The rhythmic strains of Latino music cascades from doorways as the aroma of pasteles, fajitas, or arepas fills the air. One is likely to hear the rapid, impassioned pattern of Spanish conversation. This is Southwest Yonkers, where a lively mix of Latino cultures is bringing new life to a depressed urban area. The 2000 Census counted 51,852 Hispanic or Latino residents in Yonkers, New York, a growth of nearly 62 percent over 1990 population figures. While the latest Census count reveals that Hispanics are the largest minority population in the city, the number is sure to be a low estimation, because many immigrant newcomers do not return the census questionnaire out of fear, or possibly a misunderstanding of its importance.

History has not recorded the names of the first Latino families who settled in Yonkers, but we know from the 1900 census that a small number had already arrived in the city by the beginning of the century. The listing of two Mexicans, two South Americans, two Spaniards, two Central Americans, and eight Cubans living in Yonkers that year is very likely the first recorded history of Latinos in the city.

Vocabulary

Pasteles: A Puerto Rican dish made of a mixture of plantains and spiced pork, wrapped in banana leaves.
Fajitas: A Mexican dish with meat, chicken or fish, seasoned and wrapped in a flour tortilla.
Arepas: A Colombian corn patty, filled with cheese and grilled or fried.

Puerto Rican Flag Flying over Yonkers City Hall

Puerto Rican Flag Flying over Yonkers City Hall
Courtesy: Javier Roman

Cubans and Puerto Ricans remained the largest Latino groups in Yonkers throughout the 1960s, but immigration from countries such as Colombia, Ecuador, Costa Rica and the Dominican Republic also began to increase during the turbulent decade.

Colombians began to arrive in Yonkers in the late 1950s. A small group of them met each other while shopping at La Embajada, a local grocery store that carried Colombian food and newspapers. They began the Colombian Community Center in 1978 with 33 founding members. Although some of the older members have since retired to Florida, the group continues to function with social activities, voter registration drives, Colombian Independence Day celebrations on July 20th, and an indoor soccer team.

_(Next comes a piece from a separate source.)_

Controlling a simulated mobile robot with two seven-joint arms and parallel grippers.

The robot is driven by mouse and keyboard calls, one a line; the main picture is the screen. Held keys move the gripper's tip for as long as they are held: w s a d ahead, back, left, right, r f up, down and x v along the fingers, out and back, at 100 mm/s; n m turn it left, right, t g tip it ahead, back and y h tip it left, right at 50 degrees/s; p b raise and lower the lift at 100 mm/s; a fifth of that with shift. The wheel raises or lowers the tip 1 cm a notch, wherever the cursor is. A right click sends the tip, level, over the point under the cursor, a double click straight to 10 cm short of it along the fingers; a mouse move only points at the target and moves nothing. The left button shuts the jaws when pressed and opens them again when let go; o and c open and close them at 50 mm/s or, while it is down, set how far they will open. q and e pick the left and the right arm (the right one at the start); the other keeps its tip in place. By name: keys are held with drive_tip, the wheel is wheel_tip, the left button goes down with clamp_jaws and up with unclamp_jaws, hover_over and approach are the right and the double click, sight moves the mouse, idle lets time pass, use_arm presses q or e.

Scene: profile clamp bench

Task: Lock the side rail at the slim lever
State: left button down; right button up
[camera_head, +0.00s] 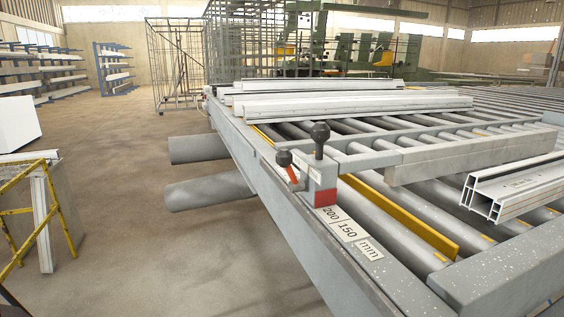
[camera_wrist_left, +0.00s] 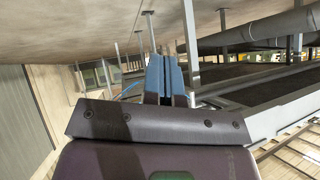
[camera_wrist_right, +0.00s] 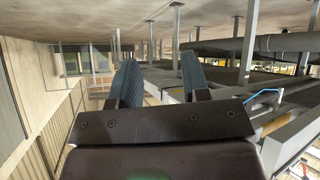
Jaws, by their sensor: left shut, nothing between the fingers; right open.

A wave of immigration from the Dominican Republic occurred after the 1961 assassination of the dictator Rafael Leonidas Trujillo and the civil war in the years that followed. Another surge in immigration from the island occurred in the late 1980s and early 1990s, as depressed sugar prices caused Dominicans to come to the United States for jobs. Many of these recent immigrants arrived illegally, risking their lives to travel in small boats to Puerto Rico, from where they were able to enter the United States. Maria Garcia, a teacher, organized the Yonkers Dominican American Cultural Club in the 1980s. The organization sponsored a ceremony to raise the Dominican flag over Yonkers City Hall on February 27th of each year, and celebrated a Dominican Mother's Day luncheon on the last Sunday in May.

Vocabulary

Turbulent: Unstable, a state of rapid change.

Puerto Rican Parade, Mexican Dresses

Girls in Mexican Dresses Marching in Puerto Rican Parade in Yonkers
Courtesy: Aurelia Fernandez

The fastest-growing Latino group in recent years has been the Mexicans. In 1970, only 63 people of Mexican ancestry lived in Yonkers. Twenty years later that number had risen to 2,231, and by the time of the 2000 census, it had grown to 7,294. Most of the Mexicans in Yonkers, like those in New York City and other areas of the state, come from the Puebla area of Mexico. While the 2000 Yonkers Census still listed the Puerto Ricans as the largest Hispanic group at 18,097 residents, the rapid influx Mexicans is changing the face of the city. Mexican stores, restaurants, and bakeries abound in Southwest Yonkers.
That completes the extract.